What are the most important things to before and after buying your home? Is it ordering furniture, painting, deciding on Comcast vs. Verizon? Truth be told, there are several things you can and should be working on before closing and right after. Brendon Desimone from Zillow.com has helpful and proactive tips that we found to be very helpful. Read on to find out how you can make moving into your dream home even easier.
You searched for homes over the course of months or even years. You endured a series of offers and counter offers, property disclosures, inspections and reports. Finally, after so much excitement, stress and anxiety, the house hunt has come to an end.
But the story isn’t over yet. Here are some next steps to consider before you actually move in.
Plan any work well in advance
Rarely does a buyer get a place that is truly in “move-in” condition. By the time you’ve signed a contract, you have lots of ideas about how you’ll live in this home, how you’ll customize it and what work needs to be done.
If the place needs work, don’t wait until you’ve closed to engage a painter, a floor refinisher or a general contractor. Either at your final walk-through or during a private appointment after you’ve removed your contingencies get the proper contractors in the house. Start getting bids for necessary work. If possible, have floor sanding, painting or small fix-it work done before you move in. Real estate agents work with all kinds of tradespeople, so they’re often a great resource for referrals
Set up the utilities
Some people assume the utilities will work once they walk in on day one. While many utility companies have grace periods (the days between when the seller cancels service and the new owner calls), you can’t always assume this will be the case. If you have an out-of-town seller, they may have cancelled services the day they knew all contingencies were removed. In this instance, the grace period likely lapsed, and you may be stuck dealing with the electric company, waiting for an appointment or just being without power when you really want to start painting, fixing or cleaning.
The best plan is to call the utility companies and get service set up well before closing. If they haven’t received cancellation notice from the seller, let the seller know to take care of that.
Got the keys? Great, now change the locks
Assume that every one and his brother has a set of keys to your new home. The seller’s real estate agent likely gave copies to his or her assistant, a painter, stager or even another agent at some point during the marketing period. That’s why the first person you should call after getting the keys is a locksmith.
A new homeowner was shocked when a painter walked into the house at 7 p.m. The painter had a punch list of to-do items from the listing agent, but nobody had told him the house had closed two days early. He assumed it was vacant. Don’t let this happen to you. Spend the money to get all the locks changed right away. You’ll sleep better at night.
Hire a cleaning crew
There’s nothing worse than showing up with the movers, dozens of boxes and your personal belongings only to discover the seller hadn’t had the place cleaned.
Assume the worst and get a professional cleaning crew in there the minute after the closing. Even if the seller did clean, they may have done a poor job. You want to start life in your new home with a clean slate. The movers might make a mess while moving in.

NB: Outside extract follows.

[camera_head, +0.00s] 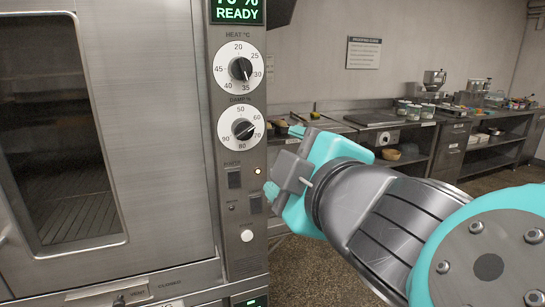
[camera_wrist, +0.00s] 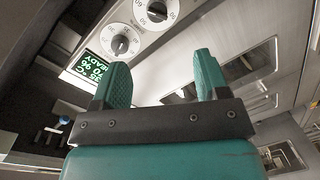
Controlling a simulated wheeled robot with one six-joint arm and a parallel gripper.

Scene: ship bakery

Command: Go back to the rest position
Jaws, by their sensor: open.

But the bones of the place will be sparkling clean and you won’t be scrambling to get cleaners in while the home is in a state of disarray as you unpack.
Have a handyman, small contractor or designer on call
Moving in can take days, if not weeks, and is made up of the kind of stuff you wouldn’t wish on your worst enemy. Things like aligning your framed artwork, centering the couch in the living room or getting the large rug set up in the master bedroom can drive you crazy. Nailed multiple holes in the wall in an attempt to get your family photos lined up on the staircase? Not all of us are cut out to do this kind of stuff. Imagine doing all this throughout an entire 3,000-square-foot house, and you’ll probably feel overwhelmed.
While it may seem like a luxury, investing a few hundred dollars in hiring someone to take orders, help with setting up and take over some of these mindless tasks will save time and potentially relieve you of a giant headache.
Thinking ahead is the way to go
The journey to home buying could have been anything from fun to stressful and emotional. When the closing date draws near, you’re probably exhausted. But taking a little extra time to plan ahead will save you time, money and a lot of hassle. And it will make the move into your new home so much more satisfying.